I didn’t quite know what to expect, but the name itself—Pan Asia—carried the clipped accent of globalisation, and had little to do with the smoky Orient of colonisation, which had given birth, everywhere, to restaurants with names like Nanking and Golden Dragon. The interior was dark, but not dark in the way that Chinese restaurants used to be—atmospherically dark, so that you had to peer hard in the barely lit gloom before you spotted the chillies submerged in the vinegar, and only ever saw your soup in half light and half shadow; and its few colours came from the suspended Chinese-lantern lampshades and the red dragons on soup spoons. No, Pan Asia was dark in a business lounge way, the dark and quiet of a space in which you don’t expect to be threatened by crowds of people, its decor angular and minimal, without undue references to the Orient. Speaking of crowds, not far from the ITC Sonar Bangla was where the post-middle-class bastion of Chinese cuisine—post-Waldorf; post-Nanking; pre–Pan Asia—had sprung up in the last two decades, in the tannery district, Tangra, catering to the vernacular clientele of this city that was now without a definite name—Calcutta, Kolkata—serving all kinds, from real estate promoters and their families to academics and theirs, all who’d been levelled out into one harmonious congregation by Left rule, serving anyone who’d brave that intricate maze of lanes and plunge headlong into the stink of the tanneries. Tangra was, thus, at once famous and infamous. The Chinese had traditionally been in the tannery business; and, at some point, as the respectable Chinese eateries of yore became a spent force, the Tangra families must have decided it was an opportune time to set up restaurants. In the early eighties, as Calcutta imploded and the middle-class migration outward soared and eating out dipped, Tangra began to gather a reputation for providing “real” Chinese food cooked by “real” Chinese families, this “realness” authenticated and properly endorsed by the smell of the tanneries and drains surrounding places like Golden Joy and Beijing.

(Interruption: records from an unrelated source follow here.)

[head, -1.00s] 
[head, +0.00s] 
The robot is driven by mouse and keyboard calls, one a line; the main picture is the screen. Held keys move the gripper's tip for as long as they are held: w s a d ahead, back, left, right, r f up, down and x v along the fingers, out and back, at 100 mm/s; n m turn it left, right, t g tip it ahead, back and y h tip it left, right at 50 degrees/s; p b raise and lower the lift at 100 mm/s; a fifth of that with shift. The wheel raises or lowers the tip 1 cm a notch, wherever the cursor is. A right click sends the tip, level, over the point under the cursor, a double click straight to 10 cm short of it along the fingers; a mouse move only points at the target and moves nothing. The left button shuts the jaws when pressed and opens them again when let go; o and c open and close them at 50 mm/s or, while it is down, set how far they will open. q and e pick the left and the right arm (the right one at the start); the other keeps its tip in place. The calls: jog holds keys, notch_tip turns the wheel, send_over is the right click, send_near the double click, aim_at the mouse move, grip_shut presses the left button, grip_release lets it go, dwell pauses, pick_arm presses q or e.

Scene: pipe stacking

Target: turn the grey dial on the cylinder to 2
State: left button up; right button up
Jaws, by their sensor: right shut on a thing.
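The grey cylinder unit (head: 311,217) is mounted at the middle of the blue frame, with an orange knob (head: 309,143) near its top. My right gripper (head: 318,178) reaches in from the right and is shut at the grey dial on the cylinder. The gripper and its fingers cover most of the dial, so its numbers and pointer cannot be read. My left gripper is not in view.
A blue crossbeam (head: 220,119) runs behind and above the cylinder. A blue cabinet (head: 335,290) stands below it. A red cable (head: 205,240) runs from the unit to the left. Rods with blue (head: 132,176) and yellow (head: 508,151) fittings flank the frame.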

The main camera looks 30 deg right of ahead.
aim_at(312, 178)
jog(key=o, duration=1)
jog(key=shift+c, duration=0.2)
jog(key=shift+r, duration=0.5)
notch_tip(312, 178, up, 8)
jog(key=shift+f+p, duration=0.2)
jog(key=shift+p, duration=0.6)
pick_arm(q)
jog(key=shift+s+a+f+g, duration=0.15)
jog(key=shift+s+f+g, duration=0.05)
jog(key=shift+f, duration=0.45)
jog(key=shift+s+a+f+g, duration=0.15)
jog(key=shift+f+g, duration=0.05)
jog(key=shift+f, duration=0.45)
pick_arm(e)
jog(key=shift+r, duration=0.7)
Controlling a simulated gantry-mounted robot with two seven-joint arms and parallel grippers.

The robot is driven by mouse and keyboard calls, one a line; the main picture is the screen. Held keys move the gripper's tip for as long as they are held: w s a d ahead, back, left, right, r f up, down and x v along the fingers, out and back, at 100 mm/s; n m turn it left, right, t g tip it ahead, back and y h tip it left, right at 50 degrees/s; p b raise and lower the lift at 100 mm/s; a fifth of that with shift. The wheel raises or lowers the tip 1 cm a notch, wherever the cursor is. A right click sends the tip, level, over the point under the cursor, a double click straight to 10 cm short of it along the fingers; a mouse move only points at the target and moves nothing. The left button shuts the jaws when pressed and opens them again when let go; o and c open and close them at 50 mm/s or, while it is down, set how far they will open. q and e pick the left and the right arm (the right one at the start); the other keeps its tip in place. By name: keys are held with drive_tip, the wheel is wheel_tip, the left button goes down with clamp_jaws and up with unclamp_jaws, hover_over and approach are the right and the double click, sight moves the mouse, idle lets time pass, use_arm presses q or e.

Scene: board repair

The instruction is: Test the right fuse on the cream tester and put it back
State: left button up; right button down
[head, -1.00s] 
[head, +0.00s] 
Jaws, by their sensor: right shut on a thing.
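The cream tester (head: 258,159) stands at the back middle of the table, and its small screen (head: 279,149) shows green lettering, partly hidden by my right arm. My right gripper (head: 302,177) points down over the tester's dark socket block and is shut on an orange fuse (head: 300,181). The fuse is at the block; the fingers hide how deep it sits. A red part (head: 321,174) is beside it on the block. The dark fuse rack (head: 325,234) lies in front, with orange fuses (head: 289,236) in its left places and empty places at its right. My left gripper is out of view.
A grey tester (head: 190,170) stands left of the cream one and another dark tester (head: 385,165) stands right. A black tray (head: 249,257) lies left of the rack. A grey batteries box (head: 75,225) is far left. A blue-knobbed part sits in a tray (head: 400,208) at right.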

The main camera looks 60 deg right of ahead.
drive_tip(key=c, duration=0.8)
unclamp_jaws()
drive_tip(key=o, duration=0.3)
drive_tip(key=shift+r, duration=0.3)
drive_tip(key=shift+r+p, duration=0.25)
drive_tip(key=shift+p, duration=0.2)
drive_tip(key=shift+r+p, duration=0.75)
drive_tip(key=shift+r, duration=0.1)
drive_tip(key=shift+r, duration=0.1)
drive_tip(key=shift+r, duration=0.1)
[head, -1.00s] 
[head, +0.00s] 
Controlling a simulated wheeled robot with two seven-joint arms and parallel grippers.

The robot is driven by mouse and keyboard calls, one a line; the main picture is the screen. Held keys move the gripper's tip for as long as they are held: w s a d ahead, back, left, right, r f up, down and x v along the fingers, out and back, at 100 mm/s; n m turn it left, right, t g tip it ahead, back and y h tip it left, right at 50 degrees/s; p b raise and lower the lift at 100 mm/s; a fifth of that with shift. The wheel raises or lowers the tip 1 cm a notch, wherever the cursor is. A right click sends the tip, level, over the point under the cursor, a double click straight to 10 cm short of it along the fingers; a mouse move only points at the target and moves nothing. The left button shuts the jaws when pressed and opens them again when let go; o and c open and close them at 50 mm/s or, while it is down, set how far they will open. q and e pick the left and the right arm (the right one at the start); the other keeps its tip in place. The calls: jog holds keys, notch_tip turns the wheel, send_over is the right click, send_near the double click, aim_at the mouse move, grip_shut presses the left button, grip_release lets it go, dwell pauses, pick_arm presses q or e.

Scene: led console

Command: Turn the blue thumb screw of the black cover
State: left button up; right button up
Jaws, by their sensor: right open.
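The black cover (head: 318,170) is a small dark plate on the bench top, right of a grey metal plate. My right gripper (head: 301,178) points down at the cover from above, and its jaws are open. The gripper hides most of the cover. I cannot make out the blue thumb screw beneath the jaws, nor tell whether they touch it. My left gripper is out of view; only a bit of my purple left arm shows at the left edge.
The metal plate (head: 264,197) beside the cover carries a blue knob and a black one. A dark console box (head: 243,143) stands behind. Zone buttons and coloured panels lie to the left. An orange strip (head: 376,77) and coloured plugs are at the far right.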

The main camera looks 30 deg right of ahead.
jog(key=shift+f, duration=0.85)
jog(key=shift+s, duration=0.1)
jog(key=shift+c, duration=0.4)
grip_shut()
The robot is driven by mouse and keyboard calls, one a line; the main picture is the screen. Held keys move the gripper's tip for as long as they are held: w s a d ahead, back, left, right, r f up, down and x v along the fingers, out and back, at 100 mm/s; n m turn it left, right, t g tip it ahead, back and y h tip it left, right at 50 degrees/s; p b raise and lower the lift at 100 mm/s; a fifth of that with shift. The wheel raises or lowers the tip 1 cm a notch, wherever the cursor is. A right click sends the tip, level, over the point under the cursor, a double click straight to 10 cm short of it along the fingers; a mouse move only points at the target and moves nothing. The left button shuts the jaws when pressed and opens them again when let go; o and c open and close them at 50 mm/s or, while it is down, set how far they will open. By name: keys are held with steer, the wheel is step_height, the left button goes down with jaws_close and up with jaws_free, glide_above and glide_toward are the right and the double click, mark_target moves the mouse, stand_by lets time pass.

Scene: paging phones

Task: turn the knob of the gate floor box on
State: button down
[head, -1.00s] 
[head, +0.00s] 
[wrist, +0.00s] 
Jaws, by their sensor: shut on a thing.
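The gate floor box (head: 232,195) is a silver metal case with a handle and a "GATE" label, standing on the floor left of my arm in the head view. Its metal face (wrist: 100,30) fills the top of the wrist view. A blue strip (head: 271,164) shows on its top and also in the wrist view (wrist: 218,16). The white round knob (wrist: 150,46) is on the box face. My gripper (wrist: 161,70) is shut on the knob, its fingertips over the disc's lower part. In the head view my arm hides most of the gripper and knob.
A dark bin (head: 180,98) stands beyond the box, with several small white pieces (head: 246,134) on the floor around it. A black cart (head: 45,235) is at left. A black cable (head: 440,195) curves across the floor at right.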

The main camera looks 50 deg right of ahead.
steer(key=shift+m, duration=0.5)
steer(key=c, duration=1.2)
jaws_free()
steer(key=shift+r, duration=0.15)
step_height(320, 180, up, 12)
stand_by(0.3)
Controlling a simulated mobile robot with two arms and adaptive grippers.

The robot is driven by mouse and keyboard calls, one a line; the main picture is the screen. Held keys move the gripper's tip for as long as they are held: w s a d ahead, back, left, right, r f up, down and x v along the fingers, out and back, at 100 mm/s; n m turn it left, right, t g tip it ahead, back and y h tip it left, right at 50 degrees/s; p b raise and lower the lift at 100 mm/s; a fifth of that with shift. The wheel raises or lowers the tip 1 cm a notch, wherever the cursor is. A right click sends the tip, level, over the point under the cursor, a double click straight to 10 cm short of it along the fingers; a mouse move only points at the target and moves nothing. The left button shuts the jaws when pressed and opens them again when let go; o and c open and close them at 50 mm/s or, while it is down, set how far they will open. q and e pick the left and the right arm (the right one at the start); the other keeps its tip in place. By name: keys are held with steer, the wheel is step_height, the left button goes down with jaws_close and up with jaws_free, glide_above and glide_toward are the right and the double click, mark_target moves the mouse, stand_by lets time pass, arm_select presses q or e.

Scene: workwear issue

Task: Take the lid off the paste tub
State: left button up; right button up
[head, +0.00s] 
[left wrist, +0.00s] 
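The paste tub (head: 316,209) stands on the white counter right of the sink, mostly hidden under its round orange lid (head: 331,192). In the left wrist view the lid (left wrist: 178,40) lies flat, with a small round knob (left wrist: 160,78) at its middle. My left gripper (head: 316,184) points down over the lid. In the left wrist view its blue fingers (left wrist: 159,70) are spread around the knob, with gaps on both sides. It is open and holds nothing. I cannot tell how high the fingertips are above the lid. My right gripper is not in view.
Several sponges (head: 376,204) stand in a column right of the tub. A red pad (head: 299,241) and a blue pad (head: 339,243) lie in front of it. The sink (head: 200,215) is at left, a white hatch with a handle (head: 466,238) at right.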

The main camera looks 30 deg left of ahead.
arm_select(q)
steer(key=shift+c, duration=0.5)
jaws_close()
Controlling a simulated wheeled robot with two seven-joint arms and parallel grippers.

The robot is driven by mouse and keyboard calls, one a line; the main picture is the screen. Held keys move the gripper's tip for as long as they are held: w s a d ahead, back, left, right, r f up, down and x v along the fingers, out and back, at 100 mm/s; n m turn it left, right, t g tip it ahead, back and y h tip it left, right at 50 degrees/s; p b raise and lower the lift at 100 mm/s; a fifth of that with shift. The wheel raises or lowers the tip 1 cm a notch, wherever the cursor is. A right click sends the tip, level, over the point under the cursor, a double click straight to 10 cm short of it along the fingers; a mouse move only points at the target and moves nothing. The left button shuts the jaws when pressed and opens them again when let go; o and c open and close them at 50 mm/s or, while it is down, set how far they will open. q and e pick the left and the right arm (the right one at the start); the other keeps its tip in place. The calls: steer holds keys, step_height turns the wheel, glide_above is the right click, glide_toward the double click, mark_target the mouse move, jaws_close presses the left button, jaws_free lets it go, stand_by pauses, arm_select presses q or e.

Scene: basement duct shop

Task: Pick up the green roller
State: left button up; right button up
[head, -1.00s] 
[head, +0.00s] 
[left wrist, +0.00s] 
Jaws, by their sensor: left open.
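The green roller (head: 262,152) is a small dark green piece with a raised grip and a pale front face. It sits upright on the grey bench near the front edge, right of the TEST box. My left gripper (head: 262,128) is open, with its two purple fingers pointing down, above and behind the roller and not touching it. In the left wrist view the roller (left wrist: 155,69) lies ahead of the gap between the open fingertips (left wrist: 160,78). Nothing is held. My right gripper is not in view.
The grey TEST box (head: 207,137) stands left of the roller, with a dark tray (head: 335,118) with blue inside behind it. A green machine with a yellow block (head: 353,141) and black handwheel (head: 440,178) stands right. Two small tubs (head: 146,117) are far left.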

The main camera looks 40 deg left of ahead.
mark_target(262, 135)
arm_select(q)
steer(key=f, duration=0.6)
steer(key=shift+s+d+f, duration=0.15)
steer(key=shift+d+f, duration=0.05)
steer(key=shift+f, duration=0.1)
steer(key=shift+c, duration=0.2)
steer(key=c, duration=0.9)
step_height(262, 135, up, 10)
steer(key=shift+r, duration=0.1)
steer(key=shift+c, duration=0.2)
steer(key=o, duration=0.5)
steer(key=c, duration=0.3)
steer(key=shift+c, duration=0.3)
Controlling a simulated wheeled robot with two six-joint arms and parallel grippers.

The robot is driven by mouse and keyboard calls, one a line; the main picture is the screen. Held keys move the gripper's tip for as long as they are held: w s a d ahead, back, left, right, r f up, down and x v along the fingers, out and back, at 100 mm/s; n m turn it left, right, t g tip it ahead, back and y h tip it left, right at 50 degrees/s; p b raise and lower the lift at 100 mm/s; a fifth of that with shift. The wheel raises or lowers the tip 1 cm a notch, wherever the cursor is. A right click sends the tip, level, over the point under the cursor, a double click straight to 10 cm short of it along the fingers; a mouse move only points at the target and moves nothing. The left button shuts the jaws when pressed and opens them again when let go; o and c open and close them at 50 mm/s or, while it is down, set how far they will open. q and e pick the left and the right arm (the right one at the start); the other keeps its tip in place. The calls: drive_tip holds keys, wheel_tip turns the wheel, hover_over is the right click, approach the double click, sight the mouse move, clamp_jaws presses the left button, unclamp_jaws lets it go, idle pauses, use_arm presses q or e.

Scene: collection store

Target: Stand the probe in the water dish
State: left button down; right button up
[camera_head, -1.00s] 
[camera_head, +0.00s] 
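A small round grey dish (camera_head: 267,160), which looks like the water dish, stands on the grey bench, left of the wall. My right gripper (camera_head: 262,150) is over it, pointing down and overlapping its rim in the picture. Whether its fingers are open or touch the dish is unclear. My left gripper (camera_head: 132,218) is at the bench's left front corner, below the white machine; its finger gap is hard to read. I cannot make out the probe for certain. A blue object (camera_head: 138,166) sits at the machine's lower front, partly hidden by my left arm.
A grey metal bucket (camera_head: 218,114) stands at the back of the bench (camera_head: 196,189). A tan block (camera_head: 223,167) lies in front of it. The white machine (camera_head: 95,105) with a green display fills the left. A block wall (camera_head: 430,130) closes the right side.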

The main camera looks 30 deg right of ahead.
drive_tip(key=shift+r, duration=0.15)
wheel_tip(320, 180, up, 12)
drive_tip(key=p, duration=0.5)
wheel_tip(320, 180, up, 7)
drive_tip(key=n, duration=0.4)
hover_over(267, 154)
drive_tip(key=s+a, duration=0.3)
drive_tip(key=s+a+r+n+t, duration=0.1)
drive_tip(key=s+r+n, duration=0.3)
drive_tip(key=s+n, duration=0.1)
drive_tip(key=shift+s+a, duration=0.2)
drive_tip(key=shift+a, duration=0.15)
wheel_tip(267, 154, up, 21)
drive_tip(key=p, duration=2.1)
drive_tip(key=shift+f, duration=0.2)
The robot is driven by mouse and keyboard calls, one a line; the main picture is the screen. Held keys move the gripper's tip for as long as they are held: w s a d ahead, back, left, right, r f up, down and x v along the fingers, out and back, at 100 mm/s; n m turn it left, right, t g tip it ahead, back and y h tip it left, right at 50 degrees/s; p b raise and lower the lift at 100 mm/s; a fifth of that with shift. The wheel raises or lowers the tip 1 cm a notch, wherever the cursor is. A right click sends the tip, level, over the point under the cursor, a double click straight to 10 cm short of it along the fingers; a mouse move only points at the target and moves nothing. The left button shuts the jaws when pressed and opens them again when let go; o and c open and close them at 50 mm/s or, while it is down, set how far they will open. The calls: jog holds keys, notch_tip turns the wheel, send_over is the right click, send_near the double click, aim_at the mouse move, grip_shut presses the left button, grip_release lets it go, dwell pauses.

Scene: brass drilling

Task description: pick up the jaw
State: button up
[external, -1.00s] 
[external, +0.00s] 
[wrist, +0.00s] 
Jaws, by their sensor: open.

Now, here was the crystalline, refracted Pan Asia, offering not only real, upmarket, international Chinese cuisine, but international Mongolian and Japanese food too. Chinese food once belonged to the domain of the neighbourhood—not just Chinatown; any neighbourhood—an ethos of loiterers killing time on workaday porches and signs with a particular kind of English lettering denoting the Chinese were nearby. Pan Asia implied there were no neighbourhoods; there were lounges, constituting brief, tranquil arrests on overnight journeys. At least that’s what we felt it was telling us as we slipped from the early afternoon sun into its interior. Its already celebrated, blade-thin, rectangular grill was on the left, with bar stools on every side. There was almost no one in the restaurant but us; it’s an experience I’ve only had in the static sadness of Indian small towns, of eating out without the general—and, really, indispensable—accompaniment of other customers, enrhythmed in the semi-animal bliss of now noticing, now ignoring, now being noticed, now being ignored; no, in the small town, you are alone, being lavished attention by three waiters who’ve been galvanised by your sullen otherness, and item after item which you’d abstractedly ordered now stubbornly makes its way towards your table. At Pan Asia, the three of us, the journalist from Society, my wife, and I, sat side by side on the bar stools like partners at a séance, and watched the short, agile young chef’s hypnotic dicing of vegetables, his playful shoving and retrieval of cuttlefish from different directions, as if they’d never once been alive and were no more than a kind of ornament, like pasta shells. His spatula was at once a magician’s wand, bringing forth an illusion, and a conductor’s baton, making music. Everything he touched—vegetables, cuttlefish, prawns—were somehow reduced: he knew the art of transforming the plentiful into the economical. When we asked this performer respectfully if he was from China, he said no, he came from Nepal. “Chinese chef come and give me training,” he exp
lained.
The food had been made with finesse. It had what we now think of as the strengths of good Chinese food: delicacy, simplicity, a fastidious avoidance of overcooking, a resultant crunchiness, a hushed regard for the taste of fresh ingredients. All this was new to Calcutta: an alien and as yet untested idea. We were later—though we were uncomfortably full—forced to try Japanese ice cream, in green tea and litchi flavours. We succumbed completely to Pan Asia. We set aside our vestigial dignity. We even took in our stride the cheesy photographs of ourselves that appeared later in Society magazine.